The LSA_Toolkit::Collection is the foundation for a given set of information to be processed. It must be constructed within an Environment context. Multiple collections may be created simultaneously for an active Environment.

The Collection houses the term dictionary and document handle (docHandle) catalog, and ties them both to the Docset and the LSASpace. Terms and docHandles are created as items are added to the Docset. They are then referenced from the LSASpace for query and analysis functions, and additional docHandles may be created from the LSASpace if new documents are added (folded in) to an existing LSASpace.

Text parsing characteristics are stored in the Collection object so they will be defined both for Docset processing and for query string processing in the LSASpace.

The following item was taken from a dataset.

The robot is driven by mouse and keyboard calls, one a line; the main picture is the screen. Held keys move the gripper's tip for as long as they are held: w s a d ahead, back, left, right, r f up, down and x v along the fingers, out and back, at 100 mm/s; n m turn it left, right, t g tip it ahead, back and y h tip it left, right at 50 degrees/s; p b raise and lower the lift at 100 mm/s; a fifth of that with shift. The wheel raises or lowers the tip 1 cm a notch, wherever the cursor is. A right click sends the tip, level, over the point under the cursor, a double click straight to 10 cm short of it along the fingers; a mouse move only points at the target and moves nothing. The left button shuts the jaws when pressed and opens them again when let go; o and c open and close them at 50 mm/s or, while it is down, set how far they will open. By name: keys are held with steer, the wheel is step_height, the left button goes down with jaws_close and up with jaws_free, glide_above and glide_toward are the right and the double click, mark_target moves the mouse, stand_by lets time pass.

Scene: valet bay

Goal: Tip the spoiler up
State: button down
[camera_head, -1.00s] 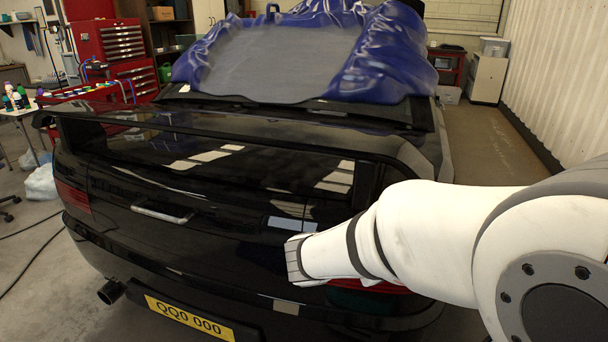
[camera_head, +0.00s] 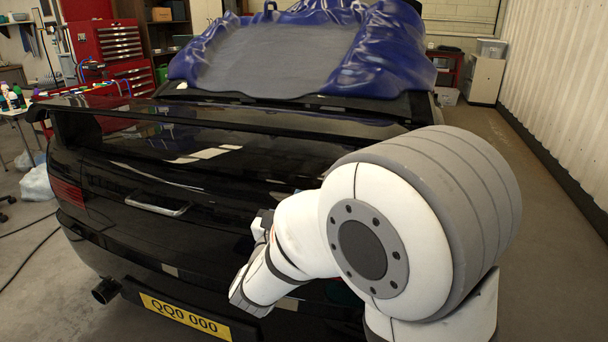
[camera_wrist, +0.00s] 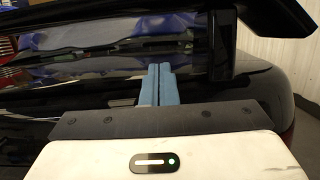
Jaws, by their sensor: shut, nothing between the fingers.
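The spoiler (camera_head: 220,123) is a long black wing across the rear of the black car. It stands above the boot lid on end struts in the head view. In the wrist view it crosses the top of the picture (camera_wrist: 262,14), with its right strut (camera_wrist: 222,52) reaching down to the boot. My gripper (camera_wrist: 155,70) shows two blue fingers pressed together and empty. They point toward the car's rear, below the wing and left of the right strut. I cannot tell whether they touch the car. In the head view my arm hides the fingers and the spoiler's right end.
The car's boot handle (camera_head: 158,208) and yellow number plate (camera_head: 184,316) are left of my arm. A blue cover (camera_head: 385,50) lies over the car's roof. A red tool cabinet (camera_head: 112,42) stands back left. The floor along the right wall (camera_head: 560,90) is clear.

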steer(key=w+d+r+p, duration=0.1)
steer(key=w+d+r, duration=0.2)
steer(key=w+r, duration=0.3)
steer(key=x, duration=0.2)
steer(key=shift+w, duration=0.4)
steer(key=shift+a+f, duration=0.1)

The current version of the library has a basic definition of parsing characteristics, simply processing all input strings uniformly by lowercasing the string, replacing each punctuation character with a space, and breaking the resulting string up on whitespace to form terms. Punctuation is simply defined as any non alphanumeric character. Future releases will allow the user to adjust these parsing characteristics as needed by changing settings in the Collection.

A Collection may be assigned a user defined name that can be used to identify the Collection (see setCollectionName). This name will be saved with the Collection and can be referenced when the Collection is loaded again.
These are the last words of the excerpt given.